__WRITTEN REQUEST__:
Please write out the lines of the data exactly, beginning with the first and ending with the line containing "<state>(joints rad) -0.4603"; leave the pictures behind.
[BEGIN]
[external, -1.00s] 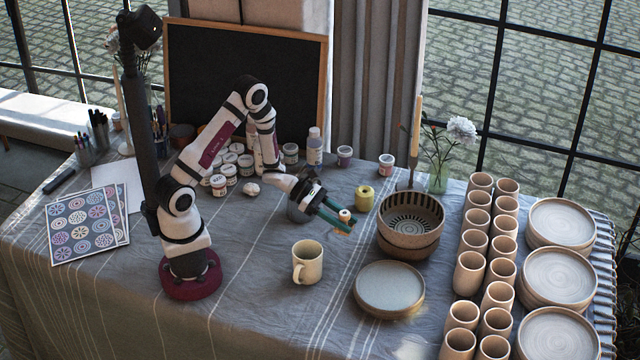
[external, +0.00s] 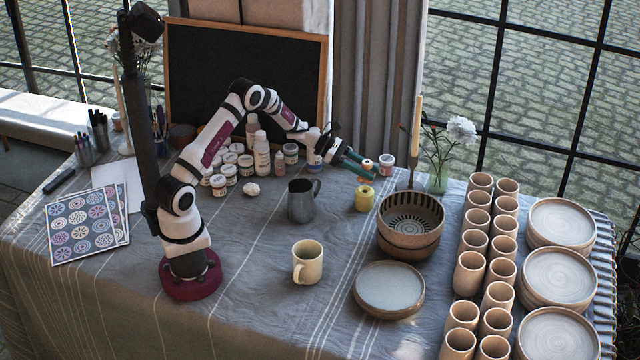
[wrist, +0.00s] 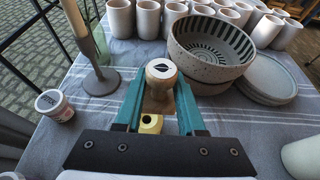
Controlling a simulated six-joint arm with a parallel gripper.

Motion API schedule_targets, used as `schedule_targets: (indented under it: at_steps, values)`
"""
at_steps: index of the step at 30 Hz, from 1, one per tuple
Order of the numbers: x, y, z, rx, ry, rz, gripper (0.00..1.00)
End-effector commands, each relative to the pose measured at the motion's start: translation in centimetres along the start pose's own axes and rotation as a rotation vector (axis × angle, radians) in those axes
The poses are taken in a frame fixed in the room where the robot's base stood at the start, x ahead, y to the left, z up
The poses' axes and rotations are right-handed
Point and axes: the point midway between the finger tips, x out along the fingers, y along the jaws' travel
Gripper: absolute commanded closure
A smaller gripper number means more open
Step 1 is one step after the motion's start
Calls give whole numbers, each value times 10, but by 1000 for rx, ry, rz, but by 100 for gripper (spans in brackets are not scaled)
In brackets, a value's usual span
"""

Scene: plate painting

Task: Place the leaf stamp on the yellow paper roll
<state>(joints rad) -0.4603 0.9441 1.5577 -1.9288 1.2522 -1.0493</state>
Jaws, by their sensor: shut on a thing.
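My gripper (external: 366,172) has its two teal fingers shut on the leaf stamp (external: 367,163). In the wrist view, the stamp (wrist: 161,72) is a small wooden knob shape with a black leaf on its pale round top, upright between the fingers (wrist: 159,98). The yellow paper roll (external: 365,199) stands on the table below the gripper, with a visible gap between them in the external view. In the wrist view, part of the roll (wrist: 150,125) shows between the fingers, below the stamp. The stamp's underside is hidden.
A striped bowl (external: 410,222) stands right of the roll, with a candle holder (external: 411,150) behind it. A paint jar (external: 386,163) stands behind the roll. A grey metal jug (external: 301,202) is to the left, and a cream mug (external: 307,262) is nearer the front.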

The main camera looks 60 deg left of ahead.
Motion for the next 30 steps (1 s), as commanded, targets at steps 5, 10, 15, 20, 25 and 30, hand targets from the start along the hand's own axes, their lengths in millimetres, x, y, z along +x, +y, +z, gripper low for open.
[END]
__TASK RESPONSE__:
[external, -1.00s] 
[external, +0.00s] 
[wrist, +0.00s] 
Controlling a simulated six-joint arm with a parallel gripper.

Motion API schedule_targets, used as `schedule_targets: (indented under it: at_steps, values)`
"""
at_steps: index of the step at 30 Hz, from 1, one per tuple
Order of the numbers: x, y, z, rx, ry, rz, gripper (0.00..1.00)
End-effector commands, each relative to the pose measured at the motion's start: translation in centimetres along the start pose's own axes and rotation as a rotation vector (axis × angle, radians) in those axes
The poses are taken in a frame fixed in the room where the robot's base stood at the start, x ahead, y to the left, z up
The poses' axes and rotations are right-handed
Point and axes: the point midway between the finger tips, x out along the fingers, y along the jaws' travel
Gripper: absolute commanded closure
A smaller gripper number means more open
Step 1 is one step after the motion's start
Calls give whole numbers, each value times 10, but by 1000 for rx, ry, rz, but by 100 for gripper (spans in brackets are not scaled)
In brackets, a value's usual span
"""

Scene: plate painting

Task: Place the leaf stamp on the yellow paper roll
<state>(joints rad) -0.4603 0.9441 1.5577 -1.9288 1.2522 -1.0493</state>

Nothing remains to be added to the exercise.